“Friendly Manitoba”, adorns the license plates of Manitobans. This is reflected in the confluence of the many nationalities that have found a home on the Canadian prairies, where astounding sunsets provide the promise of a beautiful tomorrow. The variety of cultures that have come to call Winnipeg and the surrounding towns home, also brought with them their traditions of dancing and food. Of the melting pot nature of Manitoba Felix Faundez-Rubio, Runner-up at the Best Sommelier of Manitoba 2021 contest, says “two of the most identifiable cultures in Manitoba are Ukrainian and Polish. The food of both are based on a heart-warming and flavourful mixture of pork sausages, sauerkraut, dill and soft dough. These elements, present themselves across central Europe, can be found in areas where cool weathers call for comforting food and wines; areas such as Germany’s Mosel and Rheingau.”
In terms of his favourite German wines Faundez-Rubio praises “Riesling for its lively acidity which keeps its freshness when paired with dishes. German Rieslings often also have a slight touch of sweetness for contrast in the mouth. However, several regions have focused on wines that will express the graciousness of the grape in dry versions. Words that will help identify a dry German Riesling are “trocken” (literally: dry), and “Grosses Gewächs” (“Great Growth”), a classification term that always denotes a great-site wine, dry in style.”
Sitting on the Mosel River, the steep slopes of the Mosel wine region offer a variety of styles following the Prädikat scale, from bone dry to fairly sweet Rieslings. According to Faundez-Rubio “the key factor to enjoy a good bottle of Riesling is the balance of acidity that it displays, and such balance is achieved thanks to the particular conditions of the terroir of the Mosel. Vineyards on steep slopes with the best sun exposure allow the grapes to ripen properly in cold climate of the Mosel. The river itself reflects the sunlight and keeps the heat of the day to release it uphill during the cooler nights. The blue and red slate soils in the region define floral and delicate or richer and muscular wines, respectively, and add salty minerality that makes structured, sharp Rieslings.”
According to Faundez-Rubio, the structure of the wines make a great complement for the generous flavours of pierogi, kielbasa, dill pickle soup, borscht, and gołąbki / holubtsi (cabbage rolls).

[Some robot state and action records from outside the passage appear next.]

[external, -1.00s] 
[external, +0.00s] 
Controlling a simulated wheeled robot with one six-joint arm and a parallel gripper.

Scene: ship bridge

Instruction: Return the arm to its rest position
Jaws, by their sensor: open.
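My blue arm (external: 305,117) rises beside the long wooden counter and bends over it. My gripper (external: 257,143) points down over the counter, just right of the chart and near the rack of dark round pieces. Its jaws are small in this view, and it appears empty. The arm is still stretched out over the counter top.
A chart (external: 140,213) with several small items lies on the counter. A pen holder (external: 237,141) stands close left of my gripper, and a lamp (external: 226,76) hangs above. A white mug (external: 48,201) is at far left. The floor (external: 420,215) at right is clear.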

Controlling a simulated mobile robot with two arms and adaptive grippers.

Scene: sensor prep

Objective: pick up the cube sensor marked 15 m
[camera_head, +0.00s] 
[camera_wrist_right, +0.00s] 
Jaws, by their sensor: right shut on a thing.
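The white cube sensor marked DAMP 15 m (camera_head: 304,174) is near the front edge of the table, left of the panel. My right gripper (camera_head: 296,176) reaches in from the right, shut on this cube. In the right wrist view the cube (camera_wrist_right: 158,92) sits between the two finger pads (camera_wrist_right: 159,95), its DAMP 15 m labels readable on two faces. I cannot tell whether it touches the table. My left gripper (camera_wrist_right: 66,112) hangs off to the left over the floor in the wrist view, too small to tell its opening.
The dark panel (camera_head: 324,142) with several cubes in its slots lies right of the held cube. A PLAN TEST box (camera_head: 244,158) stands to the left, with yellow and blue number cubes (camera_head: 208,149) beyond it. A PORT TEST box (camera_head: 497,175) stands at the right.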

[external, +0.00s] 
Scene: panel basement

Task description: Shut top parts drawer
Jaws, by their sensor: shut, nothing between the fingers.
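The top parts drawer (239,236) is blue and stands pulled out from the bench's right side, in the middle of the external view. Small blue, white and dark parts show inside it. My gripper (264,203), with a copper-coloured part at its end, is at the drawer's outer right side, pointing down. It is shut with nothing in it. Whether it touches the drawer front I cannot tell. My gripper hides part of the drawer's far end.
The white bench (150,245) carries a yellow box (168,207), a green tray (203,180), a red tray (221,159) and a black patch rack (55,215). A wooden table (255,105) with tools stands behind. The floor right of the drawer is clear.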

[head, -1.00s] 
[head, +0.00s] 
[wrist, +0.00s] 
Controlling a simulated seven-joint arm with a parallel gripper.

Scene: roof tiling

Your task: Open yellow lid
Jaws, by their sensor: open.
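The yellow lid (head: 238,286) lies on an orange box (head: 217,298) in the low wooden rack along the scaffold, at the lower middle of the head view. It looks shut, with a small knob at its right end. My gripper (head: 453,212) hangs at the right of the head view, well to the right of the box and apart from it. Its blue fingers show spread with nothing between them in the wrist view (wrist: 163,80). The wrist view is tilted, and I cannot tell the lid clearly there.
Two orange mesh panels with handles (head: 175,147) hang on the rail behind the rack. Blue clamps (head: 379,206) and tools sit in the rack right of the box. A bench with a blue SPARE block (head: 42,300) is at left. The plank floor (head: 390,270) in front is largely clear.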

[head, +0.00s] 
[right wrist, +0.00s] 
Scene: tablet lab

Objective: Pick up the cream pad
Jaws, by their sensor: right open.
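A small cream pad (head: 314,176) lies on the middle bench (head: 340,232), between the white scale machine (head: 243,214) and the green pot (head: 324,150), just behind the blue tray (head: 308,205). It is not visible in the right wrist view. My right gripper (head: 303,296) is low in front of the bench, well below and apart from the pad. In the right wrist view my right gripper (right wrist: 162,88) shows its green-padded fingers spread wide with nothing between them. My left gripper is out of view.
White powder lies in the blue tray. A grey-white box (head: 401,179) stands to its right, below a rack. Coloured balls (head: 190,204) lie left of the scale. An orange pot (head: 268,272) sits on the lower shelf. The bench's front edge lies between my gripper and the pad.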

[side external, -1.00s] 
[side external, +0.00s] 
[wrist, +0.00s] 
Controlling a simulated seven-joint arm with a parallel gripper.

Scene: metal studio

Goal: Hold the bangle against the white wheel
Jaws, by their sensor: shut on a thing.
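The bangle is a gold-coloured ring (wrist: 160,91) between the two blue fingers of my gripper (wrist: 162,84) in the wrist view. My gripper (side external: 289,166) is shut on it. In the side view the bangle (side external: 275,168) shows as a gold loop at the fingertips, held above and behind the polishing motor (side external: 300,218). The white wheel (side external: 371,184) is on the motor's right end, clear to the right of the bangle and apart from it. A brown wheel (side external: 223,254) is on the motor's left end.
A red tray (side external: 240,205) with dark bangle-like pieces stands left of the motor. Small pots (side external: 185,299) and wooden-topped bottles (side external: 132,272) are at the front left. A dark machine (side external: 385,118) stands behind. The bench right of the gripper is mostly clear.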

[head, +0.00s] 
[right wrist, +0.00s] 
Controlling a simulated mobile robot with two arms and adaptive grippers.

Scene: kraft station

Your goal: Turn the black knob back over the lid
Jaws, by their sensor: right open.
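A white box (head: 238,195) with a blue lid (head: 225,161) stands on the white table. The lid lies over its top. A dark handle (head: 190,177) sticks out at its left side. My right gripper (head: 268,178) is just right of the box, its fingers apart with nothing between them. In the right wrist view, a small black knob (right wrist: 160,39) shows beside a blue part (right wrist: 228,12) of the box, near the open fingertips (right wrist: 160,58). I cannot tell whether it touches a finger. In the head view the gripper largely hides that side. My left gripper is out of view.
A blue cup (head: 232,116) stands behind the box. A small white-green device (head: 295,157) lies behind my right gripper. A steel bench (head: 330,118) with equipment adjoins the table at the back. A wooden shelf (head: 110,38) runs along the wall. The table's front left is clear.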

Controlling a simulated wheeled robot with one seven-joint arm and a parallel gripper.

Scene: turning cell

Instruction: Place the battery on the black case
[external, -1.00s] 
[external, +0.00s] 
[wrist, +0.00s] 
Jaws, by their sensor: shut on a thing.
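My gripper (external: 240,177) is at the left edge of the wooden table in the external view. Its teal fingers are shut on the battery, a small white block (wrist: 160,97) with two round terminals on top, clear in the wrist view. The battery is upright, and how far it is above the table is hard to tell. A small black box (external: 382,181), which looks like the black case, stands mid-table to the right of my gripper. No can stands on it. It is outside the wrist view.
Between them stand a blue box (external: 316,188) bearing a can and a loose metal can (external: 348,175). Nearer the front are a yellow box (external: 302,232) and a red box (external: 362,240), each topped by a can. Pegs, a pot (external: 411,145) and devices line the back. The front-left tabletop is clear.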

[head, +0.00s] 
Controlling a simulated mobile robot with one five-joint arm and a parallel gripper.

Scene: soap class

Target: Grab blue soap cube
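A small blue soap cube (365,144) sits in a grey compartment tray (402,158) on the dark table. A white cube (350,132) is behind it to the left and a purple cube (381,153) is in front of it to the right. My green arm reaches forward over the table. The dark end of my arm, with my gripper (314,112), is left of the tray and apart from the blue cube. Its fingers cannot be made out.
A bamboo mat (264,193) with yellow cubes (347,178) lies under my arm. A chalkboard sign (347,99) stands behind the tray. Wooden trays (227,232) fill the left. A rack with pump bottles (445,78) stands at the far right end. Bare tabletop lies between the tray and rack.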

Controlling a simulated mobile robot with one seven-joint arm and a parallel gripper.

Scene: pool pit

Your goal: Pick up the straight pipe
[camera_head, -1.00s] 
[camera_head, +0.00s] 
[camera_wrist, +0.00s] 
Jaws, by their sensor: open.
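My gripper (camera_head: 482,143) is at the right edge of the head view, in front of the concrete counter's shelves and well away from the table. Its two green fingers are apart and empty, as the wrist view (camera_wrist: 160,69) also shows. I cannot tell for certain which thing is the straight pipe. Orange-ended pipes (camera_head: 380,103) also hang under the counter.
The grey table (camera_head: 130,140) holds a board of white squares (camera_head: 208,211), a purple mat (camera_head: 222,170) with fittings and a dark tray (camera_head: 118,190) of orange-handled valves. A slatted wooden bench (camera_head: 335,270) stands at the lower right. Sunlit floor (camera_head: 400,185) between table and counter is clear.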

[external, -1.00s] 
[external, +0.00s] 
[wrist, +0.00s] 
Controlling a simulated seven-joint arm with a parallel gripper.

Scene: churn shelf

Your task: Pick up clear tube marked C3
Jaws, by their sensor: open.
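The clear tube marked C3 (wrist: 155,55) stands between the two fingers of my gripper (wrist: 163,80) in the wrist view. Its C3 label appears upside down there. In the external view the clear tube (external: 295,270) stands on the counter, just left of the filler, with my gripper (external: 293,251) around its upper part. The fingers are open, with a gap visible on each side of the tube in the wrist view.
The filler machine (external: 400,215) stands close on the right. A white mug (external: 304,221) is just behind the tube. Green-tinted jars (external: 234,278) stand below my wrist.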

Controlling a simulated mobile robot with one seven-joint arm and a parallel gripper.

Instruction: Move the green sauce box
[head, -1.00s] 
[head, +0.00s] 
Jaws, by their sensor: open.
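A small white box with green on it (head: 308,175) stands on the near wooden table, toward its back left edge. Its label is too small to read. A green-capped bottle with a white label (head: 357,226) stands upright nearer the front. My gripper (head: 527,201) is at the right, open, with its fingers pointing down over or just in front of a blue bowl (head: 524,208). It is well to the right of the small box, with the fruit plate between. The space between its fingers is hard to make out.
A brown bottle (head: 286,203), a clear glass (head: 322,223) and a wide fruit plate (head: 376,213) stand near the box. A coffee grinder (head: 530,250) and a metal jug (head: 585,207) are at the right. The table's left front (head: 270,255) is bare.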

“One day your heart will find a reason to take you to the flat lands of Manitoba. Either it is this experience or another reason, do not miss out enjoying some of this hearty food with an outstanding German Riesling. You will see there is nothing flat about flavours here,” concludes Faundez-Rubio.
Gołąbki (Polish Stuffed Cabbage Rolls)
1 head white cabbage
2 tbsp butter
1.7 lb ground pork
1 large onion, chopped
1 tsp finely chopped garlic
½ cup cooked rice
1 tbsp dried marjoram
1 l chicken stock
Salt, to taste
¼ tsp ground black pepper
A handful of chopped dill or parsley, to garnish (optional)
⅓ stick (30 g) butter
1 tbsp all-purpose flour
1 cup remaining stock
2 cups tomato purée
1 tbsp tomato concentrate
A pinch of sugar
Salt, to taste
¼ tsp ground black pepper
Directions: Bring a large pot of lightly salted water to a boil. Cook the cabbage head in water, with a cover, for 3 minutes. Remove the cabbage from the pot and let it sit until the leaves are cool enough to handle. Keep the water in the pot. Remove and set aside 15–18 whole leaves from the cabbage head, cutting out any thick parts. Chop the remainder of the cabbage and spread it in the bottom of a casserole.
Melt butter in a large skillet over medium-high heat and add chopped onion. When it turns golden, add chopped garlic and fry for another 1–2 minutes. Cool. In a large bowl, combine the ground pork, cooked rice, marjoram, and onion/garlic. Preheat oven to 350 °F (175 °C). Place about 1/2 cup of the mixture on a cabbage leaf. Roll the leaf around the mixture, tucking in the sides. Do this with 10 leaves. Place the rolls on top of the chopped cabbage in the casserole and season with salt and black pepper. Cover with a layer of remaining leaves. Gently, pour the stock in and cook on a medium heat, covered, for about 40–50 minutes until the cabbage is tender.
After the rolls are cooked, for the tomato sauce, melt the butter in a saucepan and then add in the flour. Whisk together and cook until it gains some colour. Pour in a cup of the stock used to cook the rolls. Bring to a boil, then reduce the heat. Pour in the tomato purée and add the tomato concentrate. Bring to a boil again, then reduce the heat to a minimum. Season with salt and ground pepper. If the sauce feels too acidic, add a pinch of sugar, to balance. Pour the sauce over the cabbage rolls and cover with aluminium foil. Bake in the oven for 1 hour.
Note: Polish and Ukrainian cabbage rolls are similar, and the meat in their fillings may include beef and/or pork. In holubtsi, from Ukraine, the stuffing often has potato, and they can be prepared with or without meat.